Ksiądz miał powiedzieć także, że osobom transpłciowym powinno się pomóc w szpitalu psychiatrycznym, że osoby te mają zmiany w mózgu, że "będą kiedyś chciały mieć dzieci i co wtedy" i że słów osób transseksualnych w wieku młodzieńczym nie powinno brać się na serio.
Potem, jak opisuje uczennica, osoby transseksualne porównał do ludzi, którzy uważają, że są psami. Dodał też, że „okaleczają swoje ciało”, „LGBT to ruch opłacany przez sekty”, „Robert Biedroń nie jest gejem, tylko udaje, aby zdobyć głosy”.
– Mówiliśmy mu, że to szczęście tych ludzi i nic innym do tego – podkreśla licealistka. – Że nie wie, jaką mękę i ból przechodzą, ale on stwierdził, że to nieprawda i należy im pomóc, by się z tego wyleczyły.

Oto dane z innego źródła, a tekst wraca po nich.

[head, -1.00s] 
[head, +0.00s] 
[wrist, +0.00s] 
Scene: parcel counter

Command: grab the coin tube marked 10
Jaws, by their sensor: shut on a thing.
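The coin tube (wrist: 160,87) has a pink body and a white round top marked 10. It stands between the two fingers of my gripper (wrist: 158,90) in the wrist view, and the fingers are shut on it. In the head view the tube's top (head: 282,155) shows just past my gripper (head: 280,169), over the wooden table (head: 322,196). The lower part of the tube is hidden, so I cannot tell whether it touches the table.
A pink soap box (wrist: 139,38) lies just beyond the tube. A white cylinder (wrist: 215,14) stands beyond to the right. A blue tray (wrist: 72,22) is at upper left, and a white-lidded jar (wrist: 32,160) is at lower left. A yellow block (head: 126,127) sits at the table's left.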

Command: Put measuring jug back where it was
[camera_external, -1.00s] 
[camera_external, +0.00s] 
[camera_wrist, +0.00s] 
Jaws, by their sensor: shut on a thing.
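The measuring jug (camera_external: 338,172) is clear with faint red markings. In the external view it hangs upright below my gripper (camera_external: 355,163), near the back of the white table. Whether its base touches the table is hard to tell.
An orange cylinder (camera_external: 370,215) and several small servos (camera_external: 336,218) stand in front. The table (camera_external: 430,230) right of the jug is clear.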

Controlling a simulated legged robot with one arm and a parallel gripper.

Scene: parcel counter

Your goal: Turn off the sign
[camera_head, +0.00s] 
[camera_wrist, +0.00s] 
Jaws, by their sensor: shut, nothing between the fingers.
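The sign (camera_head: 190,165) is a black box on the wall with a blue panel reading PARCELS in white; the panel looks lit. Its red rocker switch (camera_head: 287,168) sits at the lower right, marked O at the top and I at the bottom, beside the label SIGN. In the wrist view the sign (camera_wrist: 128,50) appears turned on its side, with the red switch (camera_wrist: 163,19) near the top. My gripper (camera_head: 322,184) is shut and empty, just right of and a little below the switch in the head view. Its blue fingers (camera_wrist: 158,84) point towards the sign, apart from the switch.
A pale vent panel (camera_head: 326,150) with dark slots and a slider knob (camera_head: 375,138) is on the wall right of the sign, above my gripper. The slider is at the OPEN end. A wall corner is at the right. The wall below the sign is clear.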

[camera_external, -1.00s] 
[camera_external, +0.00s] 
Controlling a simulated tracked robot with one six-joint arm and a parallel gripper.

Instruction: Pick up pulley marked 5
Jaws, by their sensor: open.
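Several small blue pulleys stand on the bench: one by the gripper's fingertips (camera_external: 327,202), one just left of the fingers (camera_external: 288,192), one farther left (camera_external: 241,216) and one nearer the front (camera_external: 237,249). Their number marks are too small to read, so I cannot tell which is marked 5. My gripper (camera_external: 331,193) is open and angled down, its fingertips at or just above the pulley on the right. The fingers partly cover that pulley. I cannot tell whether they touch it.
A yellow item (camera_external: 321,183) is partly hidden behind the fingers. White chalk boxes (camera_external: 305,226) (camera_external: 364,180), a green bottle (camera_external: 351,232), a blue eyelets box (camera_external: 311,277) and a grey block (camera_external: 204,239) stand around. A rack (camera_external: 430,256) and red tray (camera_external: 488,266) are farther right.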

Ksiądz nie przyjął do wiadomości tego, że znajduje się w liceum, w którym lekcje oparte są racjonalnej wiedzy, a nie na pieprzeniu bzdur.
Na koniec katechezy podyktował więc uczniom notatkę, w której wyliczył "wszystkie argumenty przeciw gender". Uczniowie musieli zapisać, że "zwolennicy gender" eksperymentują na dzieciach.
To jest ASZdziennik. Nic nie zostało zmyślone.